Diese Erfahrungen und Fotos sind die Basis für das Buch, in das sie in ihrer Freizeit rund tausend Stunden investierte. Margit Brunner Gohm hat viel Zeit im Landesarchiv verbracht, Fakten überprüft, mit Menschen gesprochen. „Anna und Paul entdecken Vorarlberg” sollte kein Fachbuch werden, das war ihr von Anfang an klar. Dennoch wollte sie ein möglichst umfassendes Bild vom Ländle zeichnen, hat die vier Bezirke, alle Städte und Regionen systematisch erfasst. Beim Schreiben ist auch viel Persönliches eingeflossen. Margit Brunner Gohm engagiert sich seit Jahren – privat und beruflich – für Chancengleichheit, gibt Selbstverteidigungskurse, hat mit behinderten Menschen ebenso wie mit Kindern aus schwierigen Familienverhältnissen gearbeitet. Es kommt also nicht von ungefähr, dass bei den „Kunterbunts” typische Geschlechterrollen keine Rolle spielen. Anna ist eine ebenso eifrige und wagemutige Schatzsucherin wie ihr Freund Paul, Klara und Tobias sind beide wichtige Bezugspersonen für die Kinder. Auch die verschiedenen Religionen finden Platz im Familiensachbuch, ebenso wie Geschichten von Flucht und Migration.
„Wir leben in dieser Vielfalt. Und das ist gut so.”
Neben ihrer Tätigkeit als zuständige Ansprechpartnerin für Chancengleichheit im Landhaus in Bregenz leitet die ausgebildete Volksschullehrerin und Erziehungswissenschaftlerin seit vier Jahren die Bibliothek in Satteins und versucht dort mit verschiedensten Aktivitäten das Miteinander der Kulturen zu fördern.
„In Satteins werden mehr als 30 Sprachen muttersprachlich gesprochen”, hat sie rasch erkannt und in der Folge dafür gesorgt, dass mindestens ein Buch in jeder dieser Sprachen in der Bibliothek ausgeliehen werden kann. Mehrmals im Jahr lädt sie die Satteinser Kinder zu Reisen in ferne Länder ein, gemeinsam mit „Zuagrasten” werden Lieder aus deren Heimat gesungen, Geschichten erzählt oder vorgelesen, Alltagsgegenstände und Spielzeug nachgebastelt,… Die Tierwelt aus anderen Kontinenten hält in Form von Kuscheltieren in der Bilbliothek Einzug. „Wir wohnen dann bei den Inuit, in Australien, in Afrika,…” Diese Veranstaltungen bereiten Margit Brunner Gohm, die selbst seit dem Jahr 2000 in der Walgaugemeinde wohnt, großen Spaß. „Wir leben in dieser Vielfalt. Und das ist gut so”, möchte sie auch in dieser Hinsicht mit ihrem Buch Impulse geben, Verständnis wecken und einen kleinen Beitrag zu einem besseren Miteinander leisten.

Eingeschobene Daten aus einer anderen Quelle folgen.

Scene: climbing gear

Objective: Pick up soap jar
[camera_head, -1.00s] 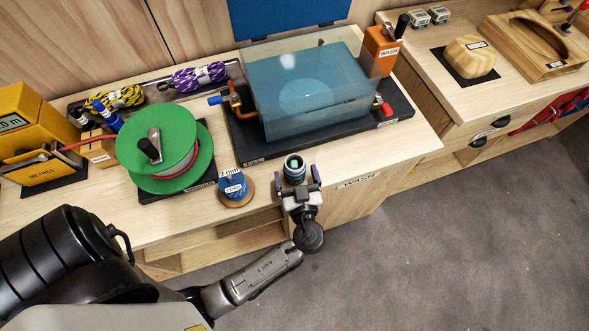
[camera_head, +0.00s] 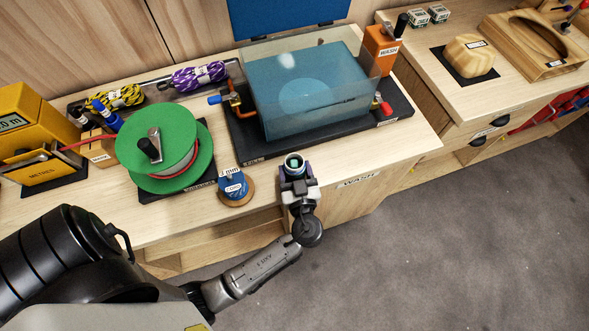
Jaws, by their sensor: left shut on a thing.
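The soap jar (camera_head: 294,161) is a small dark cylinder with a pale teal top, near the front edge of the wooden counter. My left gripper (camera_head: 295,173) reaches it from the front edge, with its fingers closed around the jar's sides. The jar's lower part is hidden by the gripper, so I cannot tell whether it still touches the counter. My right gripper is not in view.
A green reel (camera_head: 165,152) is further left. A clear wash tank (camera_head: 308,95) on a black tray (camera_head: 400,107) stands behind the jar. Bare counter lies to the right.

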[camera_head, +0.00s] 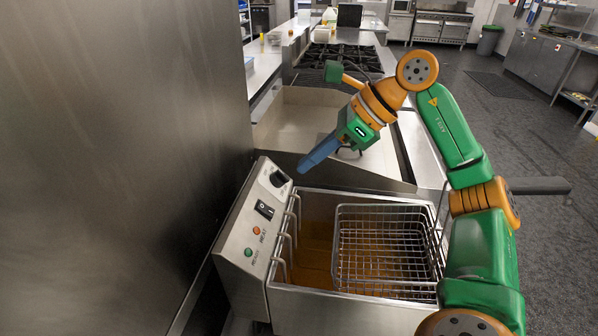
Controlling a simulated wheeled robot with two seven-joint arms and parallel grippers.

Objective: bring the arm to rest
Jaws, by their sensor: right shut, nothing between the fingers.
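My right arm (447,128) is green and orange. It comes in from the lower right, bends at the top and points its gripper down to the left. My right gripper (304,167) has blue fingers that are shut with nothing between them. It hangs above the back edge of the deep fryer, near the top of the control panel (250,232). It looks apart from the panel, though the exact gap is hard to judge. My left gripper is not in this view.
The steel fryer (345,317) holds amber oil and a wire basket (388,238) at its right, with a dark handle (538,186) reaching right. A tall steel wall (110,150) stands at the left. Behind are a counter (300,120) and a stove (343,60). Open floor (530,125) lies at the right.

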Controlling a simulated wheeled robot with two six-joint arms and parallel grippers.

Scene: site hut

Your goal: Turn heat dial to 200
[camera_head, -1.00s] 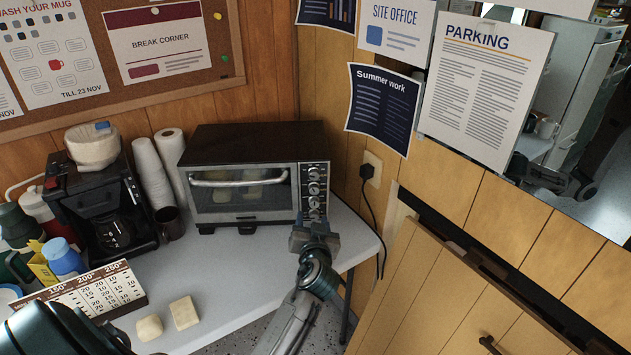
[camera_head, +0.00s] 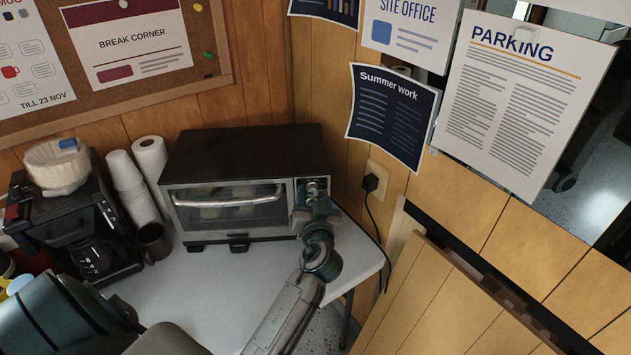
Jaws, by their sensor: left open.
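A toaster oven (camera_head: 243,197) with a dark top and a glass door stands on the white table against the wood wall. Its control panel (camera_head: 298,184) is at the right of its front. One dial (camera_head: 312,187) shows near the top of the panel; the lower dials are hidden behind my gripper. My left gripper (camera_head: 314,200) is open right in front of the panel, at or just below that dial. I cannot tell whether its fingers touch or surround a dial. The dial markings are too small to read. My right gripper is not in view.
A coffee maker (camera_head: 75,225), stacked white cups (camera_head: 133,185) and a dark mug (camera_head: 154,242) stand left of the oven. The white table (camera_head: 190,285) is clear in front of it. A black plug and cord (camera_head: 371,185) hang on the wall at the right.

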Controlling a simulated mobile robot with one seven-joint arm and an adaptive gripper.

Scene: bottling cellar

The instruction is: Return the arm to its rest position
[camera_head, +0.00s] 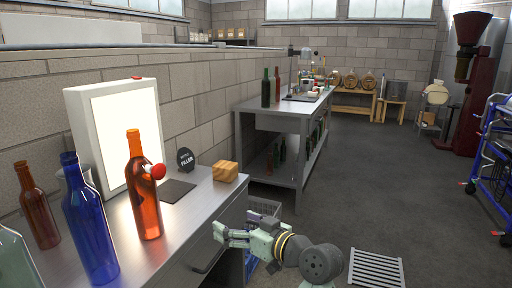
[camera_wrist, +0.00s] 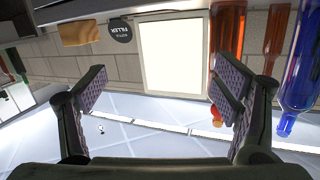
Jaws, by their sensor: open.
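My gripper (camera_head: 222,236) is in the lower middle of the head view, in front of the near steel counter's right end. In the wrist view my gripper (camera_wrist: 162,98) has its two padded fingers spread wide with nothing between them. The wrist picture is upside down and faces the counter side, with the lit white panel (camera_wrist: 172,55) beyond the fingers. My arm reaches out from the bottom of the head view.
The near counter (camera_head: 205,215) carries an orange bottle (camera_head: 143,195), a blue bottle (camera_head: 90,225), a wooden block (camera_head: 225,171) and a black sign (camera_head: 185,159). Open floor (camera_head: 390,190) lies to the right, with a blue trolley (camera_head: 492,150).

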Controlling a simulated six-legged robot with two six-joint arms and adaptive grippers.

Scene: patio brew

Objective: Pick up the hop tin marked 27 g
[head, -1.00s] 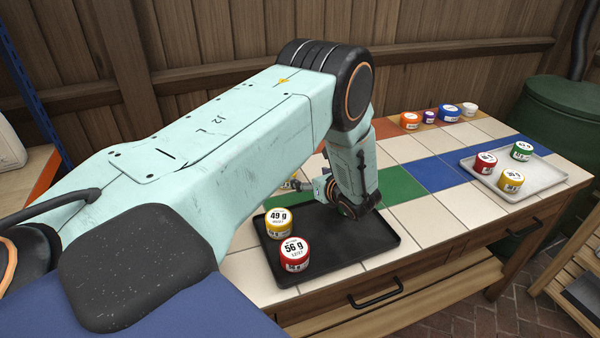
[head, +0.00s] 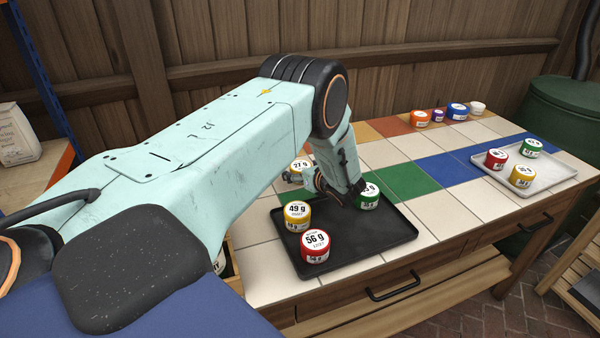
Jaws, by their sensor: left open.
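The hop tin marked 27 g (head: 301,164) stands on the tiled worktop behind the black tray, beyond my left wrist. Its white lid and label show; my arm hides its lower part. My left gripper (head: 294,178) is open, close in front of this tin and partly hidden by my own arm. I cannot tell whether the fingers touch the tin. My right gripper is out of view.
The black tray (head: 385,245) holds a yellow 49 g tin (head: 297,215), a red 56 g tin (head: 315,246) and a green tin (head: 367,197). A pale tray (head: 550,178) with three tins stands at the right. Several tins line the back edge.

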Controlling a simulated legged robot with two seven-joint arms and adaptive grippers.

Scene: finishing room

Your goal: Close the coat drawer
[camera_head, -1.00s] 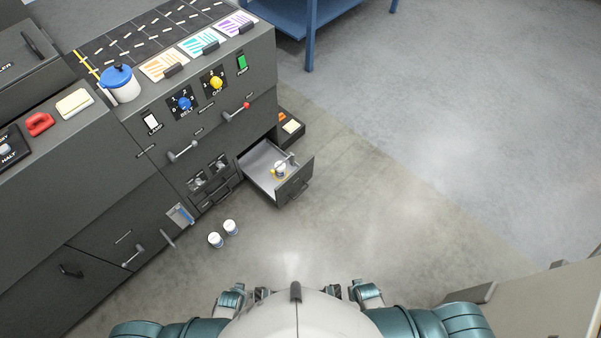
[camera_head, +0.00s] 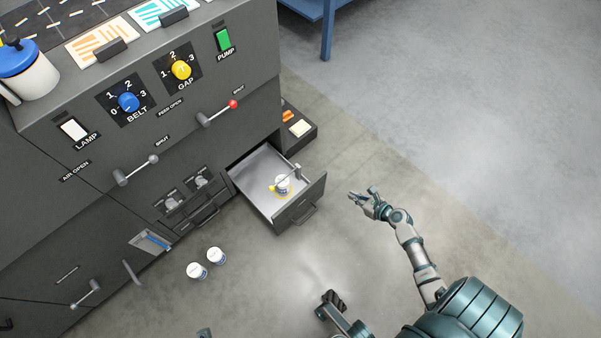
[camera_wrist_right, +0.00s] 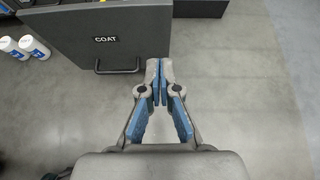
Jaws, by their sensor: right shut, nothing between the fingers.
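The coat drawer (camera_head: 303,203) stands pulled out of the dark machine, its inside showing. A small white pot and a yellow item sit in it. In the right wrist view its dark front (camera_wrist_right: 75,38) bears the word COAT, with a bar handle (camera_wrist_right: 118,71) below. My right gripper (camera_head: 352,197) is in front of the drawer, to its right in the head view, with a gap of floor between. In the wrist view its fingertips (camera_wrist_right: 159,63) are together and empty, overlapping the front's lower right corner in the picture, right of the handle.
Two white pots (camera_head: 206,263) stand on the floor left of the drawer. A dark low tray (camera_head: 304,136) is on the floor behind it, beside the machine (camera_head: 230,70). A blue table leg (camera_head: 327,35) is at the top. Floor on the right is clear.

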Dabei will sie aber nicht den Moralapostel oder Lehrmeister spielen, setzt lieber auf Vorbilder aus der lokalen Geschichte. Bei ihren Recherchen ist sie etwa auf zwei Mädchen aus Hohenems gestoßen, welche während des Nazi-Regimes einer jüdischen Familie zu einer abenteuerlichen Flucht über den Rhein verholfen haben. „Sie waren damals zwölf und 14 Jahre alt,” berichtet die Pädagogin. Für sie sind diese beiden Mädchen keine Einzelfälle. „Ich erlebe Kinder und Jugendliche als sehr mutig, sehr solidarisch.”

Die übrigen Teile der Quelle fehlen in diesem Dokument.